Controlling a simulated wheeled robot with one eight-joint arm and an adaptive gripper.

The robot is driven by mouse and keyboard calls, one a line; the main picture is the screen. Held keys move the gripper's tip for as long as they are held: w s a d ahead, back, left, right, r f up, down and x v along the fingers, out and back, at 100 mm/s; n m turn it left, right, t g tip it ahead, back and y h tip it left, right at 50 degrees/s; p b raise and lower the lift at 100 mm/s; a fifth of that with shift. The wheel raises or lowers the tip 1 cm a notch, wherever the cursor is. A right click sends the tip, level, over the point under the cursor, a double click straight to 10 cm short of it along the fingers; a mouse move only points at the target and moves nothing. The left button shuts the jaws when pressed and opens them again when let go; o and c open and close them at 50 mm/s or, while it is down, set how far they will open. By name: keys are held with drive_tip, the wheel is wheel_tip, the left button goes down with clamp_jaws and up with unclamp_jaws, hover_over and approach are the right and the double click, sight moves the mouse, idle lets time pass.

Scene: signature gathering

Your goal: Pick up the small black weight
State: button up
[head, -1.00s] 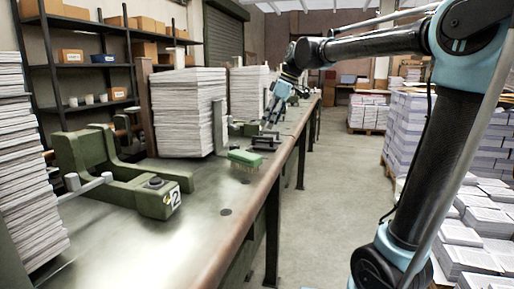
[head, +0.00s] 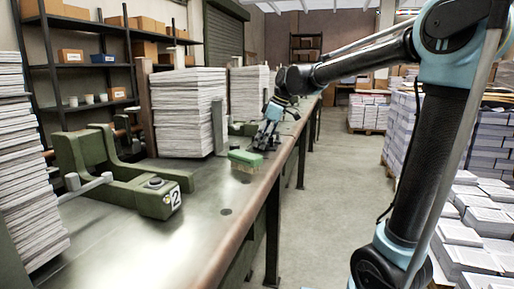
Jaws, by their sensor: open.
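The small black weight (head: 270,146) lies on the green bench top (head: 205,224), near its right edge, just beyond a green-backed brush (head: 245,158). My gripper (head: 264,141) points down at the weight and covers much of it. Its fingers are small and dark here, and they look open. I cannot tell whether they touch the weight or straddle it.
Tall paper stacks (head: 186,112) stand along the bench's back side. A green clamp device (head: 155,203) marked 2 sits in front on the bench. The brush is close to my gripper on the near side. The aisle floor (head: 322,190) at right is clear.

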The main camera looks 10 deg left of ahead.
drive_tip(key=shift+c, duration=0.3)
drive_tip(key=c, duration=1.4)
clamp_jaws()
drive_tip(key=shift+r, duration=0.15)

**Request**
Go through the material and select each line with the string "button" in it.

**Exercise answer**
The robot is driven by mouse and keyboard calls, one a line; the main picture is the screen. Held keys move the gripper's tip for as long as they are held: w s a d ahead, back, left, right, r f up, down and x v along the fingers, out and back, at 100 mm/s; n m turn it left, right, t g tip it ahead, back and y h tip it left, right at 50 degrees/s; p b raise and lower the lift at 100 mm/s; a fifth of that with shift. The wheel raises or lowers the tip 1 cm a notch, wherever the cursor is. A right click sends the tip, level, over the point under the cursor, a double click straight to 10 cm short of it along the fingers; a mouse move only points at the target and moves nothing. The left button shuts the jaws when pressed and opens them again when let go; o and c open and close them at 50 mm/s or, while it is down, set how far they will open. By name: keys are held with drive_tip, the wheel is wheel_tip, the left button goes down with clamp_jaws and up with unclamp_jaws, hover_over and approach are the right and the double click, sight moves the mouse, idle lets time pass.
State: button up

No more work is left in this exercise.